ENTRIES SHOWN

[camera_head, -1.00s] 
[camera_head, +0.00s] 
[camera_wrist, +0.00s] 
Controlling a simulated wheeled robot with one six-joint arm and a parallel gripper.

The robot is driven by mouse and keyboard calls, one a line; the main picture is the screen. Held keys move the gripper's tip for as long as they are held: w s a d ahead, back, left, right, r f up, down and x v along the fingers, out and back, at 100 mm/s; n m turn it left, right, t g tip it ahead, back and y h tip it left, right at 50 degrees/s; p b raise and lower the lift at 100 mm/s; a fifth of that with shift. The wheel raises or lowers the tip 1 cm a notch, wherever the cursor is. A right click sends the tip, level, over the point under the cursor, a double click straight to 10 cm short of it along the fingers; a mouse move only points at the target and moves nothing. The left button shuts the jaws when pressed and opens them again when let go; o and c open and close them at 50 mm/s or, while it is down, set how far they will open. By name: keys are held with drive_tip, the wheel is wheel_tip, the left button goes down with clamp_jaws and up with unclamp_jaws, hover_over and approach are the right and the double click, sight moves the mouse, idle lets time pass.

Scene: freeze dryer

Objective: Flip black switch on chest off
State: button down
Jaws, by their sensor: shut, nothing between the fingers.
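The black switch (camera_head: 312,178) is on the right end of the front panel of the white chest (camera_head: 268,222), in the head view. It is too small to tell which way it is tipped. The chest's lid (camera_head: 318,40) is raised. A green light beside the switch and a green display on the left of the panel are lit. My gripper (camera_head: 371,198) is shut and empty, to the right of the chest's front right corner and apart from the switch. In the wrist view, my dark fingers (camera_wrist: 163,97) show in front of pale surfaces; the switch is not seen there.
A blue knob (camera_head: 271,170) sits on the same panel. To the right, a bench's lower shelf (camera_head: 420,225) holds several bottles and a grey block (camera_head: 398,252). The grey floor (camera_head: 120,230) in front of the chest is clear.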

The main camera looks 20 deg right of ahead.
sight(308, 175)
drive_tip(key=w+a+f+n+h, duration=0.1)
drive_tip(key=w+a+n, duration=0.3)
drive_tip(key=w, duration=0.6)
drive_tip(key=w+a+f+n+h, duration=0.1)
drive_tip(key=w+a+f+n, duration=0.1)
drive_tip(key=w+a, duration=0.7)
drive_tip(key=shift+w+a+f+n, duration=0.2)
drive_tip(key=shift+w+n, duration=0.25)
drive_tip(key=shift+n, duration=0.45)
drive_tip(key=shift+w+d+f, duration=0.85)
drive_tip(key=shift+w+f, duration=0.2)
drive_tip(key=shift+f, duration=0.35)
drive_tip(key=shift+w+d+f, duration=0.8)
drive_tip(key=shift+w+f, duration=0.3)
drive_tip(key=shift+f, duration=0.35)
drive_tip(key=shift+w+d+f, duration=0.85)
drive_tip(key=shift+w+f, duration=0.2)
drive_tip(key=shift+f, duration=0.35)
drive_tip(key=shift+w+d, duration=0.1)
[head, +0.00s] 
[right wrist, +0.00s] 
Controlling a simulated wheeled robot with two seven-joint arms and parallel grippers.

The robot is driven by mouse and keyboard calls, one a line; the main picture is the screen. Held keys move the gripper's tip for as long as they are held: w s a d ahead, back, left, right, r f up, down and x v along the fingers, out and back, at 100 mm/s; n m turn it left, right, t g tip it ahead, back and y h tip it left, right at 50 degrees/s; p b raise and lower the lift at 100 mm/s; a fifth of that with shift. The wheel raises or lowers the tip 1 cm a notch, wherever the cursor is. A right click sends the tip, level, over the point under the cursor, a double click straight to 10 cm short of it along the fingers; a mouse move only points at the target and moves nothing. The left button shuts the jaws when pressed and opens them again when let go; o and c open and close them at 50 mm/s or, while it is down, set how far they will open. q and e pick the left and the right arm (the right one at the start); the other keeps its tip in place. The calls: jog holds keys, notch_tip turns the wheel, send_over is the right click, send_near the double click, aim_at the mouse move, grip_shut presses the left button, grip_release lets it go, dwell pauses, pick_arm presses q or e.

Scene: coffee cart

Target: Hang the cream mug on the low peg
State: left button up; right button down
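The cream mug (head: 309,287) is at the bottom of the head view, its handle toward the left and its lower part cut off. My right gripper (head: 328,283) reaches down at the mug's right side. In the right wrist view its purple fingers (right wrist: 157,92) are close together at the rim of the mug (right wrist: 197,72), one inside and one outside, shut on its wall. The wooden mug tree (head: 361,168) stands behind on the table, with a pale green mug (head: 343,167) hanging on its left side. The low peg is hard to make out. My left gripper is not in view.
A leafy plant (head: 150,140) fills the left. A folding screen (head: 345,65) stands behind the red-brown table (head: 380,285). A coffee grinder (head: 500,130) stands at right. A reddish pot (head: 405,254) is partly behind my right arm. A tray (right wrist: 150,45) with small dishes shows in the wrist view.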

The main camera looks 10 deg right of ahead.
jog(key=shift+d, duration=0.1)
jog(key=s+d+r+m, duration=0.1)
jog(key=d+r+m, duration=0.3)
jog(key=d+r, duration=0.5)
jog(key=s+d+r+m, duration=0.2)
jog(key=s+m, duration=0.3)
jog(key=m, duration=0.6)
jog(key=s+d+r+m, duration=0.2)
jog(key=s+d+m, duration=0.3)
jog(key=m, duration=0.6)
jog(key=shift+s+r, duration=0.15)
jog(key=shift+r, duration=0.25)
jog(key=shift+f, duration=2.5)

TO BE DONE
Collect every line from the records above that contains the word "joint".

REPLY
Controlling a simulated wheeled robot with one six-joint arm and a parallel gripper.
Controlling a simulated wheeled robot with two seven-joint arms and parallel grippers.

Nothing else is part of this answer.